A majority of the costs incurred in connection with the crude oil release for Line 6B are covered by
Enbridge’s comprehensive insurance policy that expired on April 30, 2011, which had an aggregate limit
of US$650 million for pollution liability for Enbridge and its affiliates. Including EEP’s remediation
spending through March 31, 2015, costs related to Line 6B exceeded the limits of the coverage available
under this insurance policy. Additionally, fines and penalties would not be covered under the existing
insurance policy. As at March 31, 2015, EEP has recorded total insurance recoveries of US$547 million
($80 million after-tax attributable to Enbridge) for the Line 6B crude oil release out of the US$650 million
aggregate limit. EEP will record receivables for additional amounts it claims for recovery pursuant to its
insurance policies during the period it deems recovery to be probable.
In March 2013, EEP and Enbridge filed a lawsuit against the insurers of US$145 million of coverage, as
one particular insurer is disputing the recovery eligibility for costs related to EEP’s claim on the Line 6B
crude oil release and the other remaining insurers assert that their payment is predicated on the outcome
of the recovery from that insurer. EEP received a partial recovery of US$42 million from the other
remaining insurers and amended its lawsuit such that it included only one insurer.
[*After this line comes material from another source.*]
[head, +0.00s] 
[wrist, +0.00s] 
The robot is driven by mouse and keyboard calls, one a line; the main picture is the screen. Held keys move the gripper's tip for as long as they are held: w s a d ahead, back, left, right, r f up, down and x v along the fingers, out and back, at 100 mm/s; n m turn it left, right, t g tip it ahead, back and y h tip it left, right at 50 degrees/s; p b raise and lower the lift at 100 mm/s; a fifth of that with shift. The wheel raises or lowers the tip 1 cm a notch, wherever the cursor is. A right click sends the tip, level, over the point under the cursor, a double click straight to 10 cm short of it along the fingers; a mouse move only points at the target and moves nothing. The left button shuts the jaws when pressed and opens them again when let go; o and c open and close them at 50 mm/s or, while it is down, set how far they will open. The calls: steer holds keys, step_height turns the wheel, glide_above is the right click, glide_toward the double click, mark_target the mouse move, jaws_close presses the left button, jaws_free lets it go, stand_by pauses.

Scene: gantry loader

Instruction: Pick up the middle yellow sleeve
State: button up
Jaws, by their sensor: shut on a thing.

Of the remaining US$103 million coverage limit, US$85 million was the subject matter of a lawsuit
Enbridge filed against one particular insurer. In March 2015, Enbridge reached an agreement with that
insurer to submit the US$85 million claim to binding arbitration. The recovery of the remaining US$18
million is awaiting resolution of that arbitration. While EEP believes that those costs are eligible for
recovery, there can be no assurance that EEP will prevail in the arbitration.
23
Enbridge has renewed its comprehensive property and liability insurance programs, which are effective
May 1, 2015 through April 30, 2016 with a liability program aggregate limit of US$860 million, which
includes sudden and accidental pollution liability. In the unlikely event that multiple insurable incidents
which in aggregate exceed coverage limits occur within the same insurance period, the total insurance
coverage will be allocated among Enbridge entities on an equitable basis based on an insurance
allocation agreement among Enbridge and its subsidiaries.
Legal and Regulatory Proceedings
A number of United States governmental agencies and regulators have initiated investigations into the
Line 6B crude oil release. Approximately six actions or claims are pending against Enbridge, EEP or their
affiliates in United States federal and state courts in connection with the Line 6B crude oil release,
including direct actions and actions seeking class status. Based on the current status of these cases, the
Company does not expect the outcome of these actions to be material to the Company’s results of
operations or financial condition.
As at March 31, 2015, included in EEP’s estimated costs related to the Line 6B crude oil release is
US$48 million in fines and penalties. Of this amount, US$40 million related to civil penalties under the
Clean Water Act of the United States. While no final fine or penalty has been assessed or agreed to date,
EEP believes that, based on the best information available at this time, the US$40 million represents an
estimate of the minimum amount which may be assessed, excluding costs of injunctive relief that may be
agreed to with the relevant governmental agencies. Given the complexity of settlement negotiations,
which EEP expects will continue, and the limited information available to assess the matter, EEP is
unable to reasonably estimate the final penalty which might be incurred or to reasonably estimate a range
of outcomes at this time. Injunctive relief is likely to include further measures directed toward enhancing
spill prevention, leak detection and emergency response to environmental events. The cost of compliance
with such measures, when combined with any fine or penalty, could be material. Discussions with
governmental agencies regarding fines, penalties and injunctive relief are ongoing.
TAX MATTERS
Enbridge and its subsidiaries maintain tax liabilities related to uncertain tax positions. While fully
supportable in the Company’s view, these tax positions, if challenged by tax authorities, may not be fully
sustained on review.
OTHER LITIGATION
The Company and its subsidiaries are subject to various other legal and regulatory actions and
proceedings which arise in the normal course of business, including interventions in regulatory
proceedings and challenges to regulatory approvals and permits by special interest groups. While the
final outcome of such actions and proceedings cannot be predicted with certainty, Management believes
that the resolution of such actions and proceedings will not have a material impact on the Company's
consolidated financial position or results of operations.